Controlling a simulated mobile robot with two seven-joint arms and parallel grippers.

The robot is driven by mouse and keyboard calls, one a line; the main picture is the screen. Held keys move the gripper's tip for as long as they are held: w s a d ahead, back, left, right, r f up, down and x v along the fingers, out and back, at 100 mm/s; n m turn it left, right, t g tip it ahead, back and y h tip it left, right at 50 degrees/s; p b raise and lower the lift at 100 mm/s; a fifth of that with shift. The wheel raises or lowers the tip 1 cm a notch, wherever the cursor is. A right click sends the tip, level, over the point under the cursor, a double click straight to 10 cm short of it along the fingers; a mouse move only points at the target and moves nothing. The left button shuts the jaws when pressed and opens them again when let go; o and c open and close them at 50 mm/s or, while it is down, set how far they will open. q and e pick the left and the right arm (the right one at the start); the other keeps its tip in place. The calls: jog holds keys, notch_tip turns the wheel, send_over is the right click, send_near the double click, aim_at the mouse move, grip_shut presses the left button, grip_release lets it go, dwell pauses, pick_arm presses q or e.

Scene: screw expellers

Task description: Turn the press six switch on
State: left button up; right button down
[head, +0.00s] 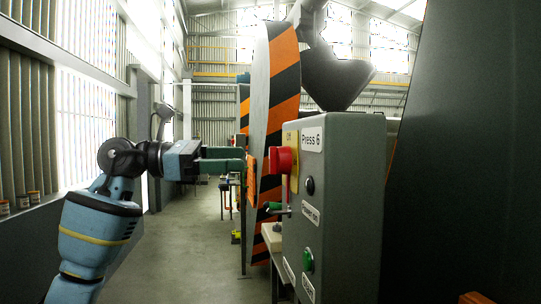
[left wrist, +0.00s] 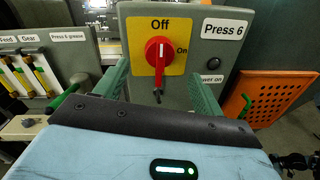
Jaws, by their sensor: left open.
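The press 6 switch is a red rotary knob (head: 284,160) on a yellow plate (head: 293,140), on the grey Press 6 control box (head: 345,200). In the left wrist view the knob (left wrist: 158,52) faces me, with "Off" above it and "On" to its right. Its grip looks about upright, in line with "Off". My left gripper (head: 243,160) is open at the knob's height, in front of the plate. In the left wrist view its green fingers (left wrist: 160,80) stand apart, left and right below the knob. I cannot tell whether they touch anything. My right gripper is not in view.
A black "Power on" lamp (head: 310,186) and a green button (head: 308,259) sit on the box's side. A panel with levers (left wrist: 35,70) is left in the wrist view, an orange perforated panel (left wrist: 265,98) right. The aisle floor (head: 190,240) is clear.

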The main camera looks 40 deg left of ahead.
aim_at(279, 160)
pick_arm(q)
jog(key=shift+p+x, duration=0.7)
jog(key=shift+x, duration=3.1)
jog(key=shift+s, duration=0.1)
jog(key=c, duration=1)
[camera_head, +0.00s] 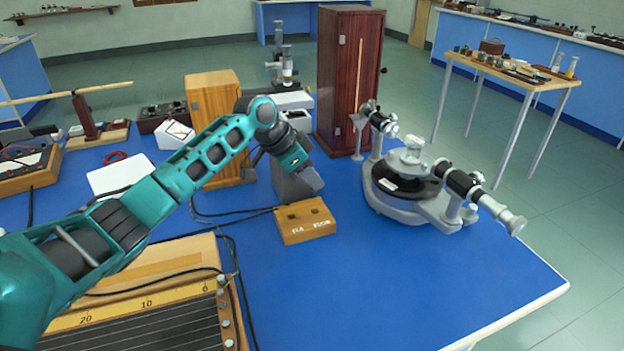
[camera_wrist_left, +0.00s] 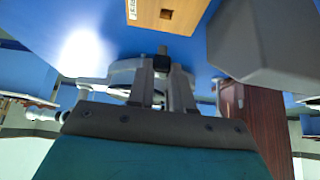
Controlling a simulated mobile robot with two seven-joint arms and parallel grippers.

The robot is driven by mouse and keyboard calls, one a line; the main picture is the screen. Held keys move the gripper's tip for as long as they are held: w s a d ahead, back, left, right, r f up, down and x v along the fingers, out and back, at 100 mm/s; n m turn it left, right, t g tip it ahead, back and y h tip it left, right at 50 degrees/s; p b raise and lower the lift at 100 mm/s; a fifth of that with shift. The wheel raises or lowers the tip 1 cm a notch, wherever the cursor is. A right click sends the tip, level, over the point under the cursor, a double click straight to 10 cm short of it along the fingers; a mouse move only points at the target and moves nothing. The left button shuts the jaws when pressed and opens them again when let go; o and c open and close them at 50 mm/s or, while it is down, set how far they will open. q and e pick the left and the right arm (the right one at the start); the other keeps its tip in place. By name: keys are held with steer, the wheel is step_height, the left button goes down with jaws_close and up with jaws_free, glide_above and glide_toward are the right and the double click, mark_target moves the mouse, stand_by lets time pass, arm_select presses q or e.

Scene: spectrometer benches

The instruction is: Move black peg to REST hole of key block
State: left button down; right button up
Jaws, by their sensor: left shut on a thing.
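The wooden key block (camera_head: 306,222) sits on the blue bench near the middle of the head view, with two dark holes and small lettering on its front. My left gripper (camera_head: 310,181) is just above and behind it; its fingers are hidden in this view. In the left wrist view the fingers (camera_wrist_left: 163,80) are shut on the dark peg (camera_wrist_left: 162,52), whose tip sticks out between them. The key block (camera_wrist_left: 178,14) is at the top of this view, with one square hole visible. The peg shows apart from that hole. My right gripper is not in view.
A grey housing (camera_head: 284,178) stands close behind the gripper and looms in the wrist view (camera_wrist_left: 265,40). The spectrometer (camera_head: 425,200) stands to the right, a wooden cabinet (camera_head: 347,80) behind. Dark cables lie left of the block. The bench front right is clear.

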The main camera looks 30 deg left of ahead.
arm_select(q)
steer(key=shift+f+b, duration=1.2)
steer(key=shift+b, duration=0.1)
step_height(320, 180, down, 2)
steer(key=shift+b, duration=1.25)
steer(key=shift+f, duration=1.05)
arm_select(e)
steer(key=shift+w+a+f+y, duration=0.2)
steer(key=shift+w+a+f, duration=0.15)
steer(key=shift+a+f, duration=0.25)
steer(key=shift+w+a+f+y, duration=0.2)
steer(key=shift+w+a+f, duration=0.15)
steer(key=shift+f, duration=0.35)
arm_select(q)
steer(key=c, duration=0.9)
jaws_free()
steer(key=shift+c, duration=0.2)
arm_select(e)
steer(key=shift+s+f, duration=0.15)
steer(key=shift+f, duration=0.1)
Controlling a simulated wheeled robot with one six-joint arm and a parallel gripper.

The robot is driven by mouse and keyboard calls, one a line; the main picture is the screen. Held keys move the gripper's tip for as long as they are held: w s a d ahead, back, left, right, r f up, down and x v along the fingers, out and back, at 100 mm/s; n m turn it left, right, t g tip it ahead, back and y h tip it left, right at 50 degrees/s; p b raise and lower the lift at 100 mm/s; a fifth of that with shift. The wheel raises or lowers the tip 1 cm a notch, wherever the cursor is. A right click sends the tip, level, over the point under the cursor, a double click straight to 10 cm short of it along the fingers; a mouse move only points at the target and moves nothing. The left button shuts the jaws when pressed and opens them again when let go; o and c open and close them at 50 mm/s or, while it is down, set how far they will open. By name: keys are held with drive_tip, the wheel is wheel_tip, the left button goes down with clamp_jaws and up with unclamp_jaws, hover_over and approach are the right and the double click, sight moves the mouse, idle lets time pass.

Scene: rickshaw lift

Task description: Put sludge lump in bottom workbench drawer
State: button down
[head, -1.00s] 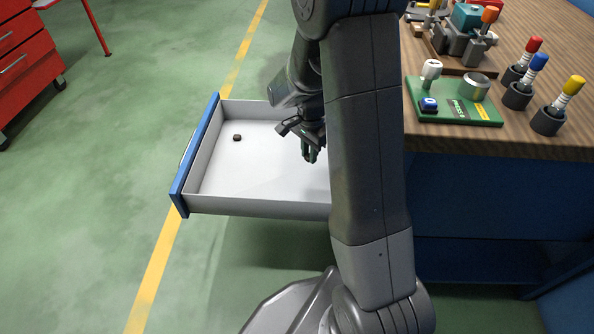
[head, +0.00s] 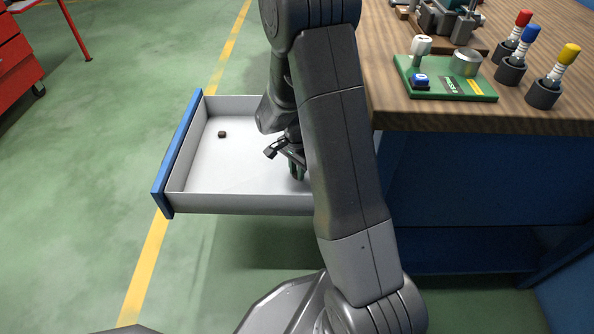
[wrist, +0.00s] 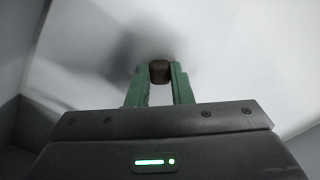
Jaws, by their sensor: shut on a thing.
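The workbench drawer (head: 178,158) is pulled out, with a blue front and a pale grey, open inside. My gripper (head: 297,172) is low inside it, towards its right end beside my arm. In the wrist view, my gripper's green fingers (wrist: 159,82) are shut on a small dark brown lump (wrist: 159,70), which looks like the sludge lump. The pale surface beyond is the drawer's inside; I cannot tell whether the lump touches it. The held lump is not clear in the head view. My arm hides the drawer's right end.
Another small dark piece (head: 221,134) lies in the drawer's left part. A red cabinet (head: 18,62) stands far left. Green floor is clear between.

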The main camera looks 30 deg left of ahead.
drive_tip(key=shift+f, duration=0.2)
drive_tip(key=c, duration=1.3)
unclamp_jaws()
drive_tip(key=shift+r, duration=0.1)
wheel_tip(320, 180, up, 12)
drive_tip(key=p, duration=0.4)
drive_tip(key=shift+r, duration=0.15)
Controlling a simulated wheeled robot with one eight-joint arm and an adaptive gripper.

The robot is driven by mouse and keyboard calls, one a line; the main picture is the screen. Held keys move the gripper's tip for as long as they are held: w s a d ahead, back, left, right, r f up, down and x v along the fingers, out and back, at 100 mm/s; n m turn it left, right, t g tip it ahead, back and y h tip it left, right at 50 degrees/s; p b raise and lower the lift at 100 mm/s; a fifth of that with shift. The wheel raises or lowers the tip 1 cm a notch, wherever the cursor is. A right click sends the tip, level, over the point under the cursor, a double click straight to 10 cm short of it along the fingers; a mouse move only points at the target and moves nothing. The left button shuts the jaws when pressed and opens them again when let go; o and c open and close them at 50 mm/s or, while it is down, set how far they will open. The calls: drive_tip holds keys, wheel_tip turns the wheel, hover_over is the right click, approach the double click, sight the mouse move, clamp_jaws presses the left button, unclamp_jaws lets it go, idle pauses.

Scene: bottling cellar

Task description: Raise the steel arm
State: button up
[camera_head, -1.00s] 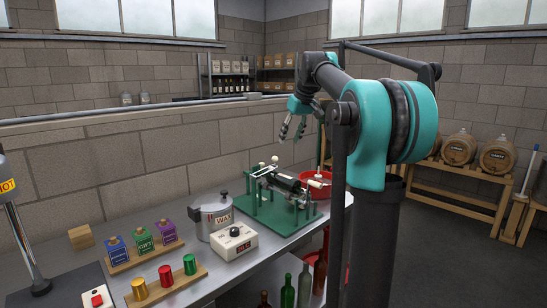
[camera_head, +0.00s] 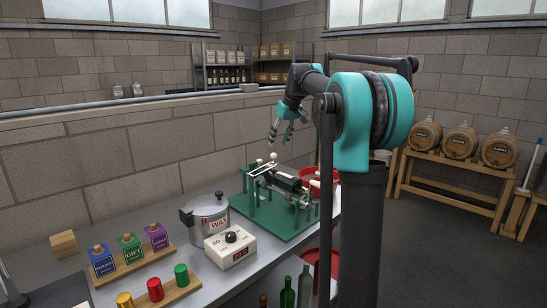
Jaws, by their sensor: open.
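A green fixture (camera_head: 241,206) stands on the metal bench. A dark bottle (camera_head: 287,183) lies across its supports. A pale steel arm (camera_head: 262,171) with a white ball knob (camera_head: 273,156) shows at the bottle's left end. I cannot tell clearly how the arm is hinged. My gripper (camera_head: 281,139) is open and empty, pointing down above the fixture and apart from it.
A wax pot (camera_head: 207,219) and a control box with a dial (camera_head: 231,247) stand left of the fixture. A red bowl (camera_head: 308,179) sits behind. Free bench shows around the fixture.

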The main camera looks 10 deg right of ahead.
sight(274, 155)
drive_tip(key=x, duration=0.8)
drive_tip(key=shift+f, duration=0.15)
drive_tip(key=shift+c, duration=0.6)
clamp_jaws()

_____

Directions for this task
For each line in the data above that contains the string "State", extract the line.

Correct result
State: left button up; right button down
State: left button down; right button up
State: button down
State: button up

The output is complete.